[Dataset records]
☆ ☆ ☆ ☆ ☆
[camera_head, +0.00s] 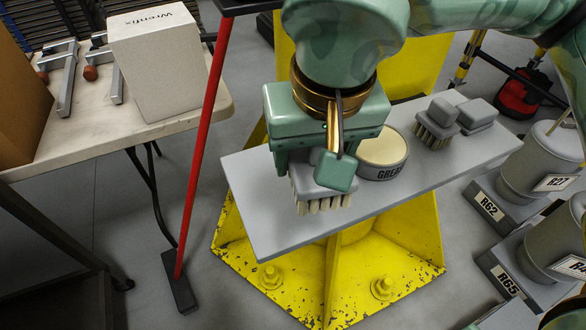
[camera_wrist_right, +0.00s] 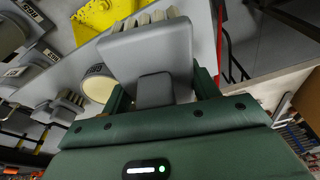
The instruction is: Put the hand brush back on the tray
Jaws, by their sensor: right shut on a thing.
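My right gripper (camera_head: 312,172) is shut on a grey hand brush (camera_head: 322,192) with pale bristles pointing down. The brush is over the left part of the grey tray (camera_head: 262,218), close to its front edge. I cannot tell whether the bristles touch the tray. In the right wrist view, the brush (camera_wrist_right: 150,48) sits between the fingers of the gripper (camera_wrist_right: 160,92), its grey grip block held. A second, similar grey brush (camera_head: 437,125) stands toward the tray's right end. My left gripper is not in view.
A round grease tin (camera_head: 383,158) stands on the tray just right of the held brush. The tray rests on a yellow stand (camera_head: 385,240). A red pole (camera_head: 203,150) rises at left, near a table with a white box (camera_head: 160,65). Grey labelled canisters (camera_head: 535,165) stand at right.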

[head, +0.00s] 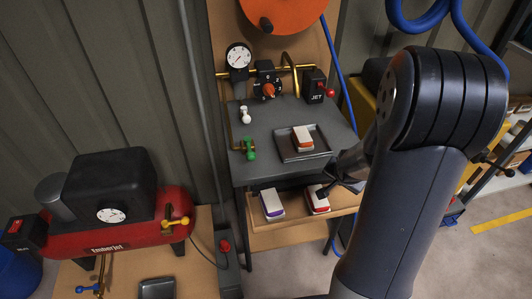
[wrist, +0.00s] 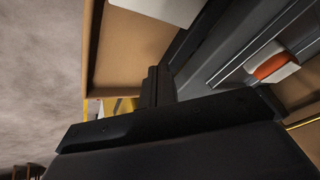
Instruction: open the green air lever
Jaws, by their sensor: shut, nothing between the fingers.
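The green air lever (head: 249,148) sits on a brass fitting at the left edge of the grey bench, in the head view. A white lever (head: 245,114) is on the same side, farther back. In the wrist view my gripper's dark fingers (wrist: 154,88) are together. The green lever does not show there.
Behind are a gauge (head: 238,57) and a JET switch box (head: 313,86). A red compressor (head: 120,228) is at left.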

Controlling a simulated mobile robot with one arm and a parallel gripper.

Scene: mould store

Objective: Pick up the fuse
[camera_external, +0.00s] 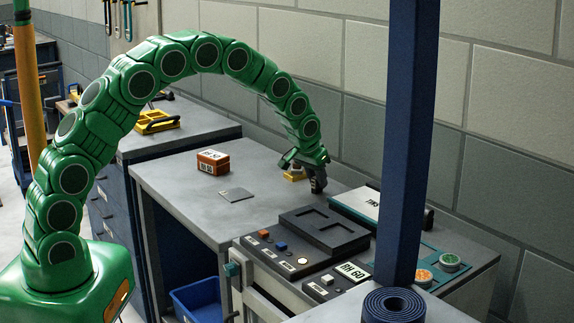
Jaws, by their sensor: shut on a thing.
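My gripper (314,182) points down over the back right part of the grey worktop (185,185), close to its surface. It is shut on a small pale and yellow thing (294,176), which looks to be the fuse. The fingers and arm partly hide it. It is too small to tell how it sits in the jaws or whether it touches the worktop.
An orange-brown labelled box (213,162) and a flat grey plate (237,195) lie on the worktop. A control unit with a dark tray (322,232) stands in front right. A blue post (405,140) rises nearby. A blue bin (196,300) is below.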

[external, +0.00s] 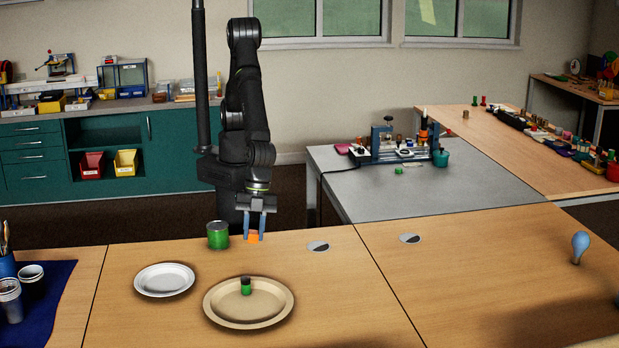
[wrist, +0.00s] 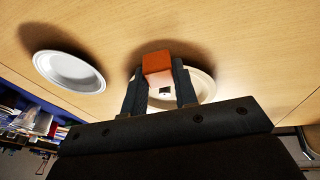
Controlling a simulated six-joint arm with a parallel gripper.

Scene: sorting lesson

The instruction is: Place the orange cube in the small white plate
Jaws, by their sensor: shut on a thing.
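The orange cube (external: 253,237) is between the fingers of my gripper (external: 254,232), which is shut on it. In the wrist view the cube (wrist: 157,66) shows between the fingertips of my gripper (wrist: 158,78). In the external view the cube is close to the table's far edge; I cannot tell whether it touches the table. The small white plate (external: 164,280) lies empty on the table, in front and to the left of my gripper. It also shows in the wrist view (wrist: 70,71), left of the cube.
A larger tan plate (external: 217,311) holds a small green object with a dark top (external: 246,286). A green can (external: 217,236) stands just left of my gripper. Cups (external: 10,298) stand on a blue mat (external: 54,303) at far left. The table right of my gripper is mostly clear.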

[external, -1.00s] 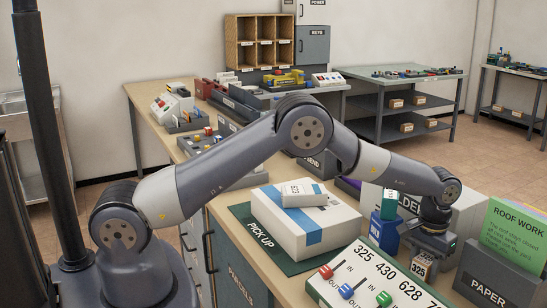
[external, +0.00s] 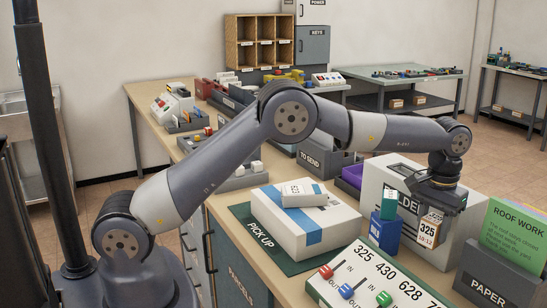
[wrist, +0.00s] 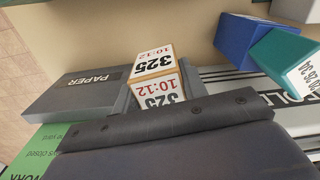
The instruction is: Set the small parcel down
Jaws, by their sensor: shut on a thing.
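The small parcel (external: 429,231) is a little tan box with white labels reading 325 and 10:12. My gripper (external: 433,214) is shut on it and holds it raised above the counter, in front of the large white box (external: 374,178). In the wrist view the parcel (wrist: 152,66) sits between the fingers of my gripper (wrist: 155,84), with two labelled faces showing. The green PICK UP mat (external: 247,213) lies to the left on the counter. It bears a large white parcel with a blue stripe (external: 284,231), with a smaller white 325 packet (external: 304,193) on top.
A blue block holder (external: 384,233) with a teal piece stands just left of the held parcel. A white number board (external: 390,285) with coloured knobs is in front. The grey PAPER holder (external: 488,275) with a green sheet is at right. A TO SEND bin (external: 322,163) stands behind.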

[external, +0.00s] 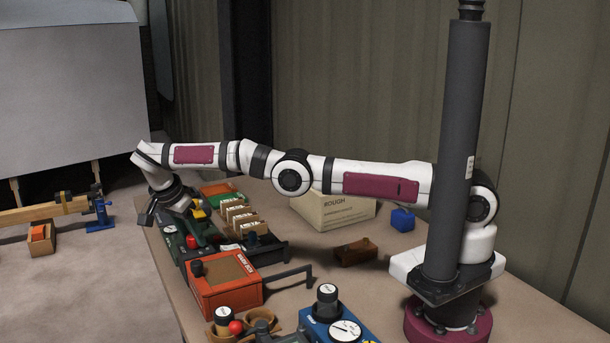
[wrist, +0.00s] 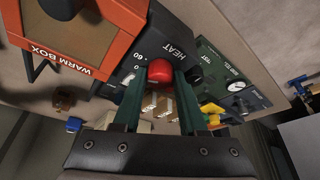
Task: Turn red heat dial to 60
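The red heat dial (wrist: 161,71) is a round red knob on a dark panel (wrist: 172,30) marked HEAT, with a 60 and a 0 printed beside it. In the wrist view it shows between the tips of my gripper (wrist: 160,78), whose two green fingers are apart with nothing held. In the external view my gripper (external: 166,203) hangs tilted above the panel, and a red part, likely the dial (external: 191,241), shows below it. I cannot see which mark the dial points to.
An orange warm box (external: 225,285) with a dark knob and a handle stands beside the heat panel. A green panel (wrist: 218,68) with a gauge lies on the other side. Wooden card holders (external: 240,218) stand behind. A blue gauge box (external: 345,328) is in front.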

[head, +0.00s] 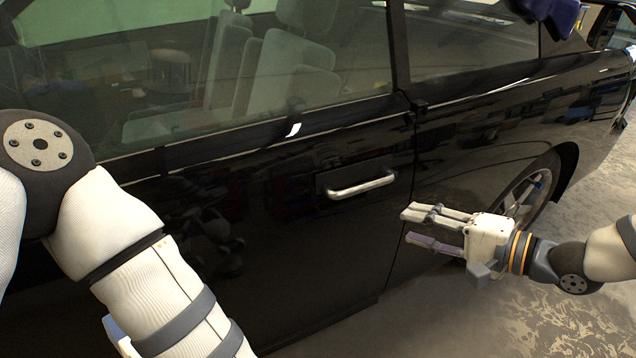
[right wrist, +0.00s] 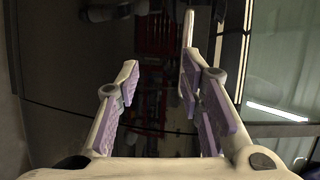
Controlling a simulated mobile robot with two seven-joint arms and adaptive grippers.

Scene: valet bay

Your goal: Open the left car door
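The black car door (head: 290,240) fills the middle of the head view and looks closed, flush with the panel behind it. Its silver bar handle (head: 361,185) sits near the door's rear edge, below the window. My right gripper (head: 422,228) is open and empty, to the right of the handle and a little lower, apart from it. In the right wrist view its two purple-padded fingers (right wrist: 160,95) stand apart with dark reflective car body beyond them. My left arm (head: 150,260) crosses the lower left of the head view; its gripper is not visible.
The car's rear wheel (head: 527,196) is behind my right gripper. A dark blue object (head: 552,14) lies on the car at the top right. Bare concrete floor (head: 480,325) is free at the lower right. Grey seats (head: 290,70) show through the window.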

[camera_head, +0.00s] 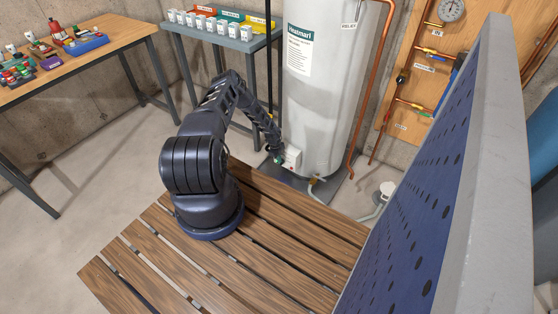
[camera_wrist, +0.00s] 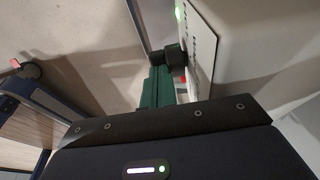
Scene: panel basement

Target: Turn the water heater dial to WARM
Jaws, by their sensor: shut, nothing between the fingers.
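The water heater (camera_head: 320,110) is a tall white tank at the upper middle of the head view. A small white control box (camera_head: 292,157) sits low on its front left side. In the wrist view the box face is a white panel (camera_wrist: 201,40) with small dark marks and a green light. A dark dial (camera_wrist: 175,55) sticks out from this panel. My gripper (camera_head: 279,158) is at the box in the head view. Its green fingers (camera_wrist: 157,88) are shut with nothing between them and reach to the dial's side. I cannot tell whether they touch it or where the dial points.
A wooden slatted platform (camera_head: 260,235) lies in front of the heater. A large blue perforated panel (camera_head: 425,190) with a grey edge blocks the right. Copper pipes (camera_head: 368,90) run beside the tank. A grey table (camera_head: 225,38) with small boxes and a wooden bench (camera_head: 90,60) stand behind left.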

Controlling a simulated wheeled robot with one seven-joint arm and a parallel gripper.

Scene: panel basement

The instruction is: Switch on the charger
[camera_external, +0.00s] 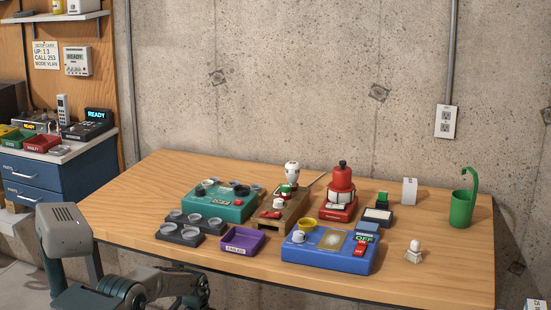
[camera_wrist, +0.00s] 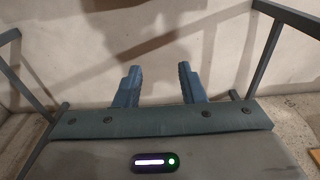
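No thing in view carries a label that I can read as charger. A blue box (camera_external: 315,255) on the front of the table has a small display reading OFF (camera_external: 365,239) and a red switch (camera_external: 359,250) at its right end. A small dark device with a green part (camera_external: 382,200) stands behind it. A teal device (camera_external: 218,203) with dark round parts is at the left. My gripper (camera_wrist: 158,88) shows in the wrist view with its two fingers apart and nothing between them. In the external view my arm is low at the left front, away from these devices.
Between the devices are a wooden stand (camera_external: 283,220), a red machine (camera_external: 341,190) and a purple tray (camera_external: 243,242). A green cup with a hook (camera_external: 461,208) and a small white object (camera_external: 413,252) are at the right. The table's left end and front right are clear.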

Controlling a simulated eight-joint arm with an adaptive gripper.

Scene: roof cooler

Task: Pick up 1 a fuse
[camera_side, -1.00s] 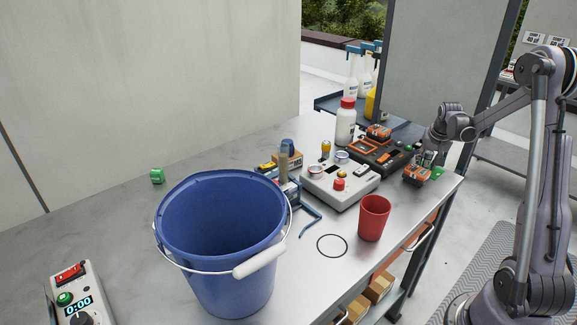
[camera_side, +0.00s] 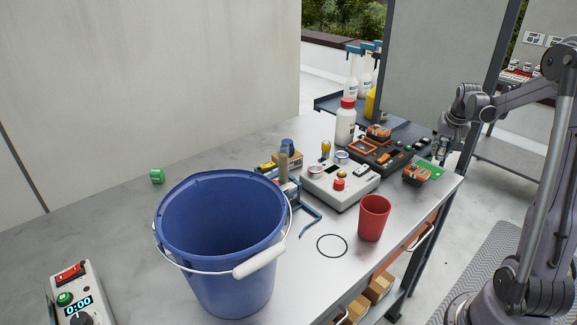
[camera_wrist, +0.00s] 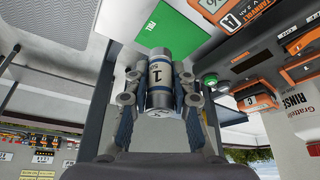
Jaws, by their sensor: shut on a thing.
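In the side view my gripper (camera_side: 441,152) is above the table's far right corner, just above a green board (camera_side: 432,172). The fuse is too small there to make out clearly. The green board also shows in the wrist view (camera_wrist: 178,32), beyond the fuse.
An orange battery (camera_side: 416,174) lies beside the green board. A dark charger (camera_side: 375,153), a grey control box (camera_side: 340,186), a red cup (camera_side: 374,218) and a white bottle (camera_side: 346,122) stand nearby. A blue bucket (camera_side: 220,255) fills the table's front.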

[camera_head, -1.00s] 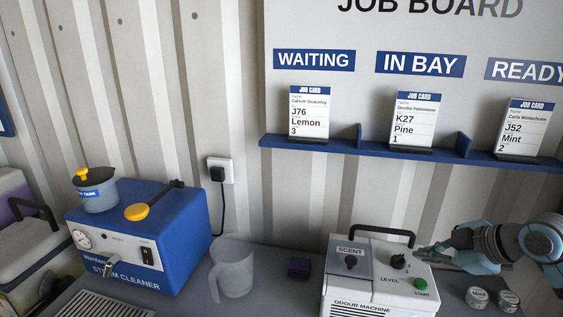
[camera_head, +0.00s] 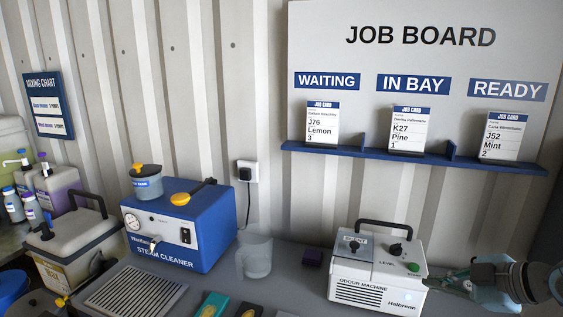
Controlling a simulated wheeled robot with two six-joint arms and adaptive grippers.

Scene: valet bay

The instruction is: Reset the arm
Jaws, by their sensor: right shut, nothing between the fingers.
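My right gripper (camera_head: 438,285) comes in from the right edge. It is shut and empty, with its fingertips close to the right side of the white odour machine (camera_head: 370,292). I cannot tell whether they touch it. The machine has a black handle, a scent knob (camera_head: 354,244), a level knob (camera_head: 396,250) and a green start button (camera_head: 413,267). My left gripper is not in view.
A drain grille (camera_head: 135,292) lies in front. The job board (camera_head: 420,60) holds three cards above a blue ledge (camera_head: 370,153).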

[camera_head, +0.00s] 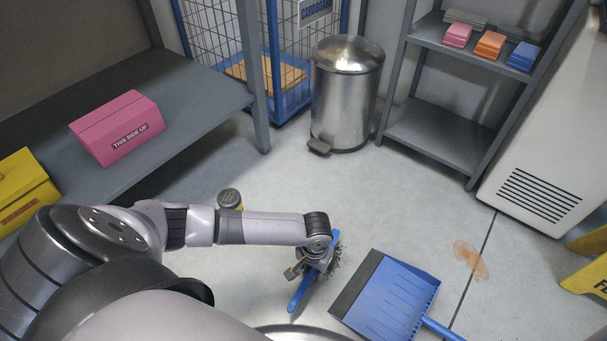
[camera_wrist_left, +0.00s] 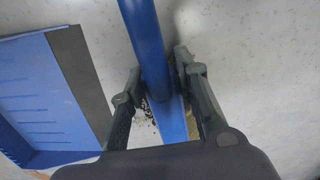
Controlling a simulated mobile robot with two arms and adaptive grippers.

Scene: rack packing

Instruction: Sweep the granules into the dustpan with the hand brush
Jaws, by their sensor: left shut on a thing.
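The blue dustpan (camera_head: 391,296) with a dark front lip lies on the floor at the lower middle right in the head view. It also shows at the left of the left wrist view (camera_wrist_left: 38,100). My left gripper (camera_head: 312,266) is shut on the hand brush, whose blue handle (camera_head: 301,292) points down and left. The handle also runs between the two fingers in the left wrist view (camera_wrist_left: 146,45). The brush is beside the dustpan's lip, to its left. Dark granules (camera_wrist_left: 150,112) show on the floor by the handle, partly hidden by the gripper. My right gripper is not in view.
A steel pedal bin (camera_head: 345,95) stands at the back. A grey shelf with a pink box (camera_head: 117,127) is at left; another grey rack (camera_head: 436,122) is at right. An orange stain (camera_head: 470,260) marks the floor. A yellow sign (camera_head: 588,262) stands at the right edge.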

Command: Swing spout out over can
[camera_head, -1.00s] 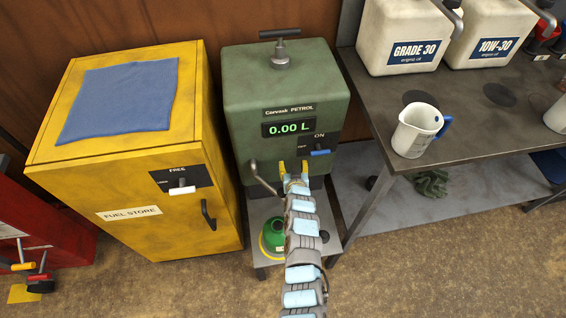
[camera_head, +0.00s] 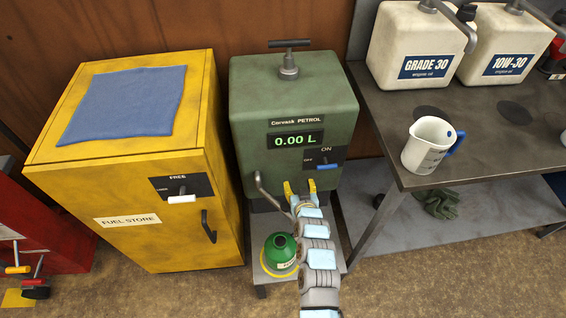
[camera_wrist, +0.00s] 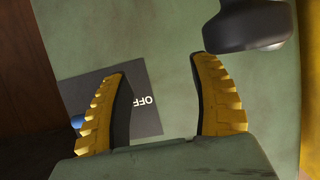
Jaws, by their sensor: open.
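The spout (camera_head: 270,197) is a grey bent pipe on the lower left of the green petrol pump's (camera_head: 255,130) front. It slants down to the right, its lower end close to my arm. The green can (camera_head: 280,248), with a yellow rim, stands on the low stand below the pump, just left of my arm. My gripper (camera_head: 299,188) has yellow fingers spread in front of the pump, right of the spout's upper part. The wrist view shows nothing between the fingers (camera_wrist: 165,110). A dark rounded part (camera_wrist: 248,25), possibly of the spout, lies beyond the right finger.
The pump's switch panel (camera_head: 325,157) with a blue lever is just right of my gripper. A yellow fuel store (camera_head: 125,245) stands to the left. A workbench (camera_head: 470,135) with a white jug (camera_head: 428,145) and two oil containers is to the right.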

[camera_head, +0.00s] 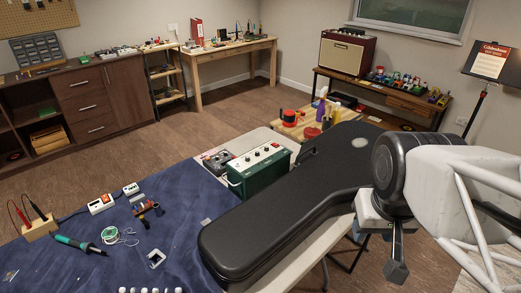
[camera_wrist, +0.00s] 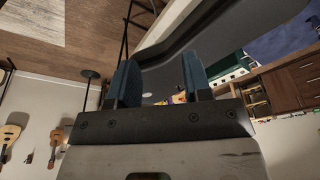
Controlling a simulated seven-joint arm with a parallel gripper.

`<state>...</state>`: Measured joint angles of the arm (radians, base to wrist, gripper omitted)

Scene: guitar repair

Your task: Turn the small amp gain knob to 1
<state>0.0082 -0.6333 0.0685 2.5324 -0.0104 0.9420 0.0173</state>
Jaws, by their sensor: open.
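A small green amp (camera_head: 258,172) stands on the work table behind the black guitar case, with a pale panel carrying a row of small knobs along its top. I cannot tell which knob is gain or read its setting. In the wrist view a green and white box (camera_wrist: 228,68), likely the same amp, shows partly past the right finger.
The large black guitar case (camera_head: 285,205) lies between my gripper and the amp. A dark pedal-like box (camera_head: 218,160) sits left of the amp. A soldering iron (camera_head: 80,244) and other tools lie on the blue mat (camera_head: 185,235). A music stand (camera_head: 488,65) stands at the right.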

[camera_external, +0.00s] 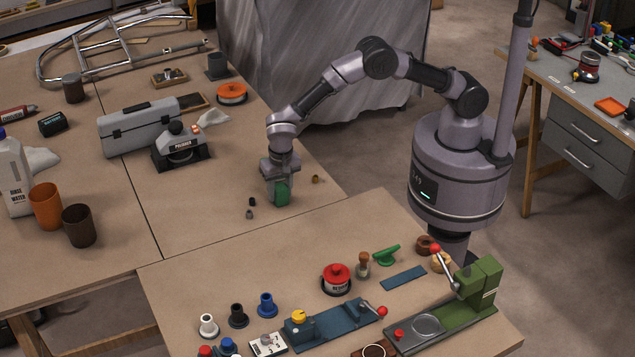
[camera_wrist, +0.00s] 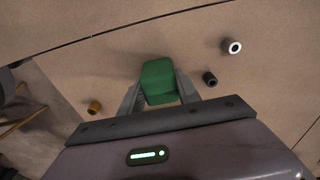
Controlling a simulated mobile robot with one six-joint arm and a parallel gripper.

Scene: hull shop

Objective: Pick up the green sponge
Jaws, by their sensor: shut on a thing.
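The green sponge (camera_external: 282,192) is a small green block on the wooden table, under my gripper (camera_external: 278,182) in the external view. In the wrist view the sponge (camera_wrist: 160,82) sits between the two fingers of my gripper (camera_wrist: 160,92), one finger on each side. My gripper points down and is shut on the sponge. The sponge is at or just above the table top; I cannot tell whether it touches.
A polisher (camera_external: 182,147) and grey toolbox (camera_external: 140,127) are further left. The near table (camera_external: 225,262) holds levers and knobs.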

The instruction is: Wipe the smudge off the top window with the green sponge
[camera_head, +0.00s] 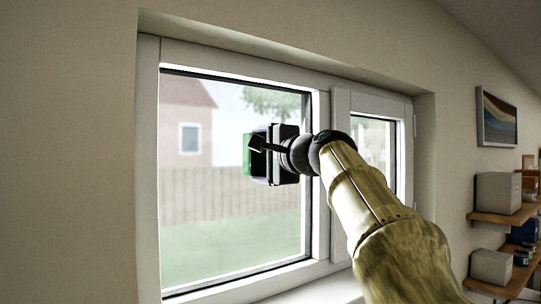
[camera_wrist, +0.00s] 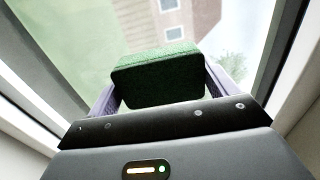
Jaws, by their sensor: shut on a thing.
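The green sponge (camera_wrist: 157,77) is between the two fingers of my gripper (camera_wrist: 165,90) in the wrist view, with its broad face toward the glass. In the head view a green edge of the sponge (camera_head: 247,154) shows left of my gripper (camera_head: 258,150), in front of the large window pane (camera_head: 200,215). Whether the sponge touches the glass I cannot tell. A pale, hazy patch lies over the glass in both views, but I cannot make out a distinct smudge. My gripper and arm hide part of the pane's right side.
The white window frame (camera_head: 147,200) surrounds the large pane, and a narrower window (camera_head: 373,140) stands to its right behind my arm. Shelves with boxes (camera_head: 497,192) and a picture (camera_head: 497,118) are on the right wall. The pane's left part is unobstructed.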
☆ ☆ ☆ ☆ ☆
Work to do >>
Only the lines from the one holding "Controlling a simulated mobile robot with one six-joint" through the one holding "Objective: Pick up the green sponge" are wanted; retype them exactly.

Task output >>
Controlling a simulated mobile robot with one six-joint arm and a parallel gripper.

Scene: hull shop

Objective: Pick up the green sponge

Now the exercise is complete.